In India, which contributes a small fraction of the work it does but has various programmes like the new government's digital transformation initiative, Chandrasekaran said there was a muted growth but TCS does not foresee a sharp decline from here.
Gopinathan said the company benefited Rs 660 crore in forex gains during the quarter and added that there will not be any change in its hedging strategies, even though there is an unprecedented volatility in the market. When asked about the company's preference between protecting margins in the targeted 26 to 28 per cent band, and continuing with capital expenditure in the face of the currency volatility, Gopinathan said it will continue to remain committed to the investments on the ground but will take a “calibrated” approach for the upcoming exigencies.
In a first for the company when it comes to the digital space, it reported a USD 125 million revenue in 2014-15 from the cloud segment, adding it has grown 55 per cent. However, Chandrasekaran declined to give additional numbers.
TCS has in the past said it expects the digital revenues to contribute USD 5 billion in revenues in the medium term.
Chandrasekaran said the new mantra for the company is “default is digital”, after the “digital re-imagination” theme launched four years ago.
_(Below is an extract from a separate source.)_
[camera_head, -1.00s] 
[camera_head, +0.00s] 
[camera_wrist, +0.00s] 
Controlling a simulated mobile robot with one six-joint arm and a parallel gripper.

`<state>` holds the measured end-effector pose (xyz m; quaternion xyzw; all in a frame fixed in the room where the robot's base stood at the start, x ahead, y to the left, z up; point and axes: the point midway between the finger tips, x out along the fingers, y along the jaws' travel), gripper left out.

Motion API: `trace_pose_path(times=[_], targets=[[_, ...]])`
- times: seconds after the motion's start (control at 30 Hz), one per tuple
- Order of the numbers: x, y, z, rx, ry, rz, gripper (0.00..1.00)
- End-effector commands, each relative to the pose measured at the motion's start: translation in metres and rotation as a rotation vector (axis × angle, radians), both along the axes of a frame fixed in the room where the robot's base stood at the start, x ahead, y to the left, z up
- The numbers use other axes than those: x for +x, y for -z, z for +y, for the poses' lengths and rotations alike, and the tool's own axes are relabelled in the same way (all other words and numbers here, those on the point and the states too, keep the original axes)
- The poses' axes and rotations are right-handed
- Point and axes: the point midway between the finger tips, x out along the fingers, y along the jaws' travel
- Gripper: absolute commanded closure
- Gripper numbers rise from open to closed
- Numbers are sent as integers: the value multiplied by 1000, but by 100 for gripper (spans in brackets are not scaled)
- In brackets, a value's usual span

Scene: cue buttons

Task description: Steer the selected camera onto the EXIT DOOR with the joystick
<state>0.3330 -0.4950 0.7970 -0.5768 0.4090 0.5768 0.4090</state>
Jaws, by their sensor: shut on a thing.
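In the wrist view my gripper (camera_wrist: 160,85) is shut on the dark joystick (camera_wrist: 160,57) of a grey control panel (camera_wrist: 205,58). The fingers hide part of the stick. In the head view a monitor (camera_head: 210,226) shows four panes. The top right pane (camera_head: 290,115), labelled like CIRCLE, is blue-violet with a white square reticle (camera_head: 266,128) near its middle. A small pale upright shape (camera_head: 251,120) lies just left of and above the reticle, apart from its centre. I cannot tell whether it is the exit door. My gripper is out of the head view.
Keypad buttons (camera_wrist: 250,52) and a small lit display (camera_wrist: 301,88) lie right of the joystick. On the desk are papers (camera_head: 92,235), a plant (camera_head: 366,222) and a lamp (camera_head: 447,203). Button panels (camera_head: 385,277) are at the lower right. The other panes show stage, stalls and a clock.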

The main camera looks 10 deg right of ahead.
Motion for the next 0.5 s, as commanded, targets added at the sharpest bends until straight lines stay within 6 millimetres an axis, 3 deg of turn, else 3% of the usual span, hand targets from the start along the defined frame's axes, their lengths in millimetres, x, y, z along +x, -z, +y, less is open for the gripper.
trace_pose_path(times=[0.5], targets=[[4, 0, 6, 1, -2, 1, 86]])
When quizzed about Steven Heldt, a north American employee who has dragged the company to court for favouring South Asians when it comes to hiring and promotion, Chandrasekaran refuted the charges saying, “from our point of view, it isn't true and we will be fighting it.”
Right before the result announcement, the company had announced a whopping Rs 2,628 crore one-time bonus to employees to celebrate its one decade of being a publicly traded company.
TCS went public in August 2004 and today is the country's most valued company with over Rs 5.05 lakh crore in market value and also the second most valued IT firm after IBM.
Globally, all employees who have completed at least one year of service will be eligible for the special bonus. The company had 3.18 lakh employees as of December 2014 quarter. Each employee will be given a reward equivalent to one week's salary for every year of service completed at TCS, it added.